### EXERCISE REQUIREMENTS
Retype all of the data exactly as given.

## start INFORMATION GIVEN

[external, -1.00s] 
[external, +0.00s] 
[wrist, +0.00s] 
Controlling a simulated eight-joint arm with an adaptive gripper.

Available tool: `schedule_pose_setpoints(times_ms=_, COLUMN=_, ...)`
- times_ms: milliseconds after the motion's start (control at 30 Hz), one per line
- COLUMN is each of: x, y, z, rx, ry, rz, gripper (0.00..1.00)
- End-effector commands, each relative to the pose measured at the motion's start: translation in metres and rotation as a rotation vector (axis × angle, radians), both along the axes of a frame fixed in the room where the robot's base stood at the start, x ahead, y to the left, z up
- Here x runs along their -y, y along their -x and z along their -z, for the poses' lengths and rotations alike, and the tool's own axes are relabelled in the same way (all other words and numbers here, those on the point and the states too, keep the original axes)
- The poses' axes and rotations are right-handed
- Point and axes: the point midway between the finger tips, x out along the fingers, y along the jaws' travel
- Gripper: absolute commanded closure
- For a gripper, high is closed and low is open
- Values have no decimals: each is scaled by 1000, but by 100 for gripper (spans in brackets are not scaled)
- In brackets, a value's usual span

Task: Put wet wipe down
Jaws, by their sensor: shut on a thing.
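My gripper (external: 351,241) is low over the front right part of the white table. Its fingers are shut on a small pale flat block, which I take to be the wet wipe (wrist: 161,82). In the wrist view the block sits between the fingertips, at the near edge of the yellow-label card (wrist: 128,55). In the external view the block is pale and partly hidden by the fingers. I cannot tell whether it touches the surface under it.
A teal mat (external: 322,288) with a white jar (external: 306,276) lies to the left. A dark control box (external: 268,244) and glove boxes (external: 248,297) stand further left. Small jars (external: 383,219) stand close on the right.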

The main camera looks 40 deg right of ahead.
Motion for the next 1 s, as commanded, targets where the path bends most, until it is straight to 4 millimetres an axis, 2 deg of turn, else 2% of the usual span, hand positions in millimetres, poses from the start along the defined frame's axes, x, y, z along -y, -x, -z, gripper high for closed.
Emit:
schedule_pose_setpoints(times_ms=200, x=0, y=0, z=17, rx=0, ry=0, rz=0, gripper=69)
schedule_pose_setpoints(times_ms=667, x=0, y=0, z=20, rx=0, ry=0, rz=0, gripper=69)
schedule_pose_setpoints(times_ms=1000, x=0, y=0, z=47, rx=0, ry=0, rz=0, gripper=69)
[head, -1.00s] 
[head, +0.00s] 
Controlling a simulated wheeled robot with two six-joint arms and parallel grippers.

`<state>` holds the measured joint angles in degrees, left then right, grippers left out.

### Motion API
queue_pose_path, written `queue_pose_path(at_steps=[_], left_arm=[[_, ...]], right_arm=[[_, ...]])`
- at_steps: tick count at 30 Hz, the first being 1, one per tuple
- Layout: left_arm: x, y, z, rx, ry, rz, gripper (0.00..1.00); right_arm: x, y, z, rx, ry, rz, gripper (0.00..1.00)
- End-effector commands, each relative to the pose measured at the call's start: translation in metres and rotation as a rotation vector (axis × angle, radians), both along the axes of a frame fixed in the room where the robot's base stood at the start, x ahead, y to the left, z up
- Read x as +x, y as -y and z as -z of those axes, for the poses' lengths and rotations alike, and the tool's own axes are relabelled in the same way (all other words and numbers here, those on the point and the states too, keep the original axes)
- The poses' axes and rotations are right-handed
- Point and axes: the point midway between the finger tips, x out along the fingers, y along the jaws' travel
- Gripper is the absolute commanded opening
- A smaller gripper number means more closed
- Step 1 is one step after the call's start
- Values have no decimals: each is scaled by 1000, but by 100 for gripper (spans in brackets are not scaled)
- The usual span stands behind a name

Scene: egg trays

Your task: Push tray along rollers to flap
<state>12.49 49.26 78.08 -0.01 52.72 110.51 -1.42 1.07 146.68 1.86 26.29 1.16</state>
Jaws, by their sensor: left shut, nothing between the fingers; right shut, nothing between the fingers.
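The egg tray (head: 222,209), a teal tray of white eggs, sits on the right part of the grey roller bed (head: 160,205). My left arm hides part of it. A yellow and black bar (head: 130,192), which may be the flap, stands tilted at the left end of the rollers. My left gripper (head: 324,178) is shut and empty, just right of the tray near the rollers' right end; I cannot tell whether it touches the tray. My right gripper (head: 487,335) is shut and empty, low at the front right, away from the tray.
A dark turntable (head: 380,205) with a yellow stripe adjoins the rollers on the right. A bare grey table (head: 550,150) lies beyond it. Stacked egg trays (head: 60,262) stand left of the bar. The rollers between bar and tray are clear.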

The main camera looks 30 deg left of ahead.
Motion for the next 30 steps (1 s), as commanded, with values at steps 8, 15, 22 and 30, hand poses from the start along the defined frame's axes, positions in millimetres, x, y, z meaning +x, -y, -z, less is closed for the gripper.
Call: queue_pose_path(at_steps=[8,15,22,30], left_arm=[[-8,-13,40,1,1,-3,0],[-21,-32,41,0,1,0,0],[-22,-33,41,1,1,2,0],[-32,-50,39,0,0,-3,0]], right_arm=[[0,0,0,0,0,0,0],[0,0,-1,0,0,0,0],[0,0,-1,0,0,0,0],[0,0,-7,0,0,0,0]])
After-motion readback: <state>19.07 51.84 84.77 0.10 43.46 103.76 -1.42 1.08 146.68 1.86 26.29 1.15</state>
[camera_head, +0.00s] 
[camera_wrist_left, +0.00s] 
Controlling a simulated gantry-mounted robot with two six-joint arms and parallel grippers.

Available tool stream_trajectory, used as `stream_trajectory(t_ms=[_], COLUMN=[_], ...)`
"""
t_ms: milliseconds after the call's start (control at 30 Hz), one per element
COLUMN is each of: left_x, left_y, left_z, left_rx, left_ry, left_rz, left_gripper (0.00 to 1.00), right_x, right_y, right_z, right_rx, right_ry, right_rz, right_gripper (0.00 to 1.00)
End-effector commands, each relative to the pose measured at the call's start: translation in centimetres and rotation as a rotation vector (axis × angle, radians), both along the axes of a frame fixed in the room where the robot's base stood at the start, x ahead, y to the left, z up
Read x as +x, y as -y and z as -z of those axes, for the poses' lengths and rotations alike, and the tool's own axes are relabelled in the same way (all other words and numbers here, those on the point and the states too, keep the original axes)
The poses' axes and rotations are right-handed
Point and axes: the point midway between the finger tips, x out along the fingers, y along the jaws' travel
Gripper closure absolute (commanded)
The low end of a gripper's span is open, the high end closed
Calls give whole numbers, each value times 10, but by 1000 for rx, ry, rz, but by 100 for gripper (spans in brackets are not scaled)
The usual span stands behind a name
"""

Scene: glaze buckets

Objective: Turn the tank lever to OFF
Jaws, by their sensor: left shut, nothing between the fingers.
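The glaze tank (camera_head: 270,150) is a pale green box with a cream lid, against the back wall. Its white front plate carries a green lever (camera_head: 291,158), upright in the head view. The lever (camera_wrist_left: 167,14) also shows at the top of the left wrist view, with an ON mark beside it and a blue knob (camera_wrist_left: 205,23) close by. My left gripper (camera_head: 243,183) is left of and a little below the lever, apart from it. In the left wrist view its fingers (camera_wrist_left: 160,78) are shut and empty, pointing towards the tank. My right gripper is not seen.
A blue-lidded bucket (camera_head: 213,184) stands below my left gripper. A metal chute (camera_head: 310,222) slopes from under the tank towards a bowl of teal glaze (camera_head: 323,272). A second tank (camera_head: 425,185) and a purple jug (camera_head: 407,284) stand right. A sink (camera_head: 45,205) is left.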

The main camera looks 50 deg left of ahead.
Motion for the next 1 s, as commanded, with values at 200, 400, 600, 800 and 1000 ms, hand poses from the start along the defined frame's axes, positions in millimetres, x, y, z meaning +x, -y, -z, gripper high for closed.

## end INFORMATION GIVEN

### FULL RESPONSE
[external, -1.00s] 
[external, +0.00s] 
[wrist, +0.00s] 
Controlling a simulated eight-joint arm with an adaptive gripper.

Available tool: `schedule_pose_setpoints(times_ms=_, COLUMN=_, ...)`
- times_ms: milliseconds after the motion's start (control at 30 Hz), one per line
- COLUMN is each of: x, y, z, rx, ry, rz, gripper (0.00..1.00)
- End-effector commands, each relative to the pose measured at the motion's start: translation in metres and rotation as a rotation vector (axis × angle, radians), both along the axes of a frame fixed in the room where the robot's base stood at the start, x ahead, y to the left, z up
- Here x runs along their -y, y along their -x and z along their -z, for the poses' lengths and rotations alike, and the tool's own axes are relabelled in the same way (all other words and numbers here, those on the point and the states too, keep the original axes)
- The poses' axes and rotations are right-handed
- Point and axes: the point midway between the finger tips, x out along the fingers, y along the jaws' travel
- Gripper: absolute commanded closure
- For a gripper, high is closed and low is open
- Values have no decimals: each is scaled by 1000, but by 100 for gripper (spans in brackets are not scaled)
- In brackets, a value's usual span

Task: Put wet wipe down
Jaws, by their sensor: shut on a thing.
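My gripper (external: 351,241) is low over the front right part of the white table. Its fingers are shut on a small pale flat block, which I take to be the wet wipe (wrist: 161,82). In the wrist view the block sits between the fingertips, at the near edge of the yellow-label card (wrist: 128,55). In the external view the block is pale and partly hidden by the fingers. I cannot tell whether it touches the surface under it.
A teal mat (external: 322,288) with a white jar (external: 306,276) lies to the left. A dark control box (external: 268,244) and glove boxes (external: 248,297) stand further left. Small jars (external: 383,219) stand close on the right.

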The main camera looks 40 deg right of ahead.
Motion for the next 1 s, as commanded, targets where the path bends most, until it is straight to 4 millimetres an axis, 2 deg of turn, else 2% of the usual span, hand positions in millimetres, poses from the start along the defined frame's axes, x, y, z along -y, -x, -z, gripper high for closed.
Emit:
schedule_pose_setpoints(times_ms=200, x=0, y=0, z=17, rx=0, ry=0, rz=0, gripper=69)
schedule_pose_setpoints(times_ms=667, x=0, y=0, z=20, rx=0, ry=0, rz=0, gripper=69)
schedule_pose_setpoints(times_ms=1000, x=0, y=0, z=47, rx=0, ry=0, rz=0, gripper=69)
[head, -1.00s] 
[head, +0.00s] 
Controlling a simulated wheeled robot with two six-joint arms and parallel grippers.

`<state>` holds the measured joint angles in degrees, left then right, grippers left out.

### Motion API
queue_pose_path, written `queue_pose_path(at_steps=[_], left_arm=[[_, ...]], right_arm=[[_, ...]])`
- at_steps: tick count at 30 Hz, the first being 1, one per tuple
- Layout: left_arm: x, y, z, rx, ry, rz, gripper (0.00..1.00); right_arm: x, y, z, rx, ry, rz, gripper (0.00..1.00)
- End-effector commands, each relative to the pose measured at the call's start: translation in metres and rotation as a rotation vector (axis × angle, radians), both along the axes of a frame fixed in the room where the robot's base stood at the start, x ahead, y to the left, z up
- Read x as +x, y as -y and z as -z of those axes, for the poses' lengths and rotations alike, and the tool's own axes are relabelled in the same way (all other words and numbers here, those on the point and the states too, keep the original axes)
- The poses' axes and rotations are right-handed
- Point and axes: the point midway between the finger tips, x out along the fingers, y along the jaws' travel
- Gripper is the absolute commanded opening
- A smaller gripper number means more closed
- Step 1 is one step after the call's start
- Values have no decimals: each is scaled by 1000, but by 100 for gripper (spans in brackets are not scaled)
- The usual span stands behind a name

Scene: egg trays

Your task: Push tray along rollers to flap
<state>12.49 49.26 78.08 -0.01 52.72 110.51 -1.42 1.07 146.68 1.86 26.29 1.16</state>
Jaws, by their sensor: left shut, nothing between the fingers; right shut, nothing between the fingers.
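The egg tray (head: 222,209), a teal tray of white eggs, sits on the right part of the grey roller bed (head: 160,205). My left arm hides part of it. A yellow and black bar (head: 130,192), which may be the flap, stands tilted at the left end of the rollers. My left gripper (head: 324,178) is shut and empty, just right of the tray near the rollers' right end; I cannot tell whether it touches the tray. My right gripper (head: 487,335) is shut and empty, low at the front right, away from the tray.
A dark turntable (head: 380,205) with a yellow stripe adjoins the rollers on the right. A bare grey table (head: 550,150) lies beyond it. Stacked egg trays (head: 60,262) stand left of the bar. The rollers between bar and tray are clear.

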The main camera looks 30 deg left of ahead.
Motion for the next 30 steps (1 s), as commanded, with values at steps 8, 15, 22 and 30, hand poses from the start along the defined frame's axes, positions in millimetres, x, y, z meaning +x, -y, -z, less is closed for the gripper.
Call: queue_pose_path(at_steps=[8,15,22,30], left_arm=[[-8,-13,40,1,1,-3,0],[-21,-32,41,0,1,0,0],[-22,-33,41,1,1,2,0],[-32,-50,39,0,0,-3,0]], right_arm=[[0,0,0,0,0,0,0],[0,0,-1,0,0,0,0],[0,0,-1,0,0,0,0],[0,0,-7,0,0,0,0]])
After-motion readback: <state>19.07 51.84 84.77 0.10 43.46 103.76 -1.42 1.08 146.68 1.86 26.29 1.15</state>
[camera_head, +0.00s] 
[camera_wrist_left, +0.00s] 
Controlling a simulated gantry-mounted robot with two six-joint arms and parallel grippers.

Available tool stream_trajectory, used as `stream_trajectory(t_ms=[_], COLUMN=[_], ...)`
"""
t_ms: milliseconds after the call's start (control at 30 Hz), one per element
COLUMN is each of: left_x, left_y, left_z, left_rx, left_ry, left_rz, left_gripper (0.00 to 1.00), right_x, right_y, right_z, right_rx, right_ry, right_rz, right_gripper (0.00 to 1.00)
End-effector commands, each relative to the pose measured at the call's start: translation in centimetres and rotation as a rotation vector (axis × angle, radians), both along the axes of a frame fixed in the room where the robot's base stood at the start, x ahead, y to the left, z up
Read x as +x, y as -y and z as -z of those axes, for the poses' lengths and rotations alike, and the tool's own axes are relabelled in the same way (all other words and numbers here, those on the point and the states too, keep the original axes)
The poses' axes and rotations are right-handed
Point and axes: the point midway between the finger tips, x out along the fingers, y along the jaws' travel
Gripper closure absolute (commanded)
The low end of a gripper's span is open, the high end closed
Calls give whole numbers, each value times 10, but by 1000 for rx, ry, rz, but by 100 for gripper (spans in brackets are not scaled)
The usual span stands behind a name
"""

Scene: glaze buckets

Objective: Turn the tank lever to OFF
Jaws, by their sensor: left shut, nothing between the fingers.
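The glaze tank (camera_head: 270,150) is a pale green box with a cream lid, against the back wall. Its white front plate carries a green lever (camera_head: 291,158), upright in the head view. The lever (camera_wrist_left: 167,14) also shows at the top of the left wrist view, with an ON mark beside it and a blue knob (camera_wrist_left: 205,23) close by. My left gripper (camera_head: 243,183) is left of and a little below the lever, apart from it. In the left wrist view its fingers (camera_wrist_left: 160,78) are shut and empty, pointing towards the tank. My right gripper is not seen.
A blue-lidded bucket (camera_head: 213,184) stands below my left gripper. A metal chute (camera_head: 310,222) slopes from under the tank towards a bowl of teal glaze (camera_head: 323,272). A second tank (camera_head: 425,185) and a purple jug (camera_head: 407,284) stand right. A sink (camera_head: 45,205) is left.

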The main camera looks 50 deg left of ahead.
Motion for the next 1 s, as commanded, with values at 200, 400, 600, 800 and 1000 ms, hand poses from the start along the defined frame's axes, positions in millimetres, x, y, z meaning +x, -y, -z, gripper high for closed.

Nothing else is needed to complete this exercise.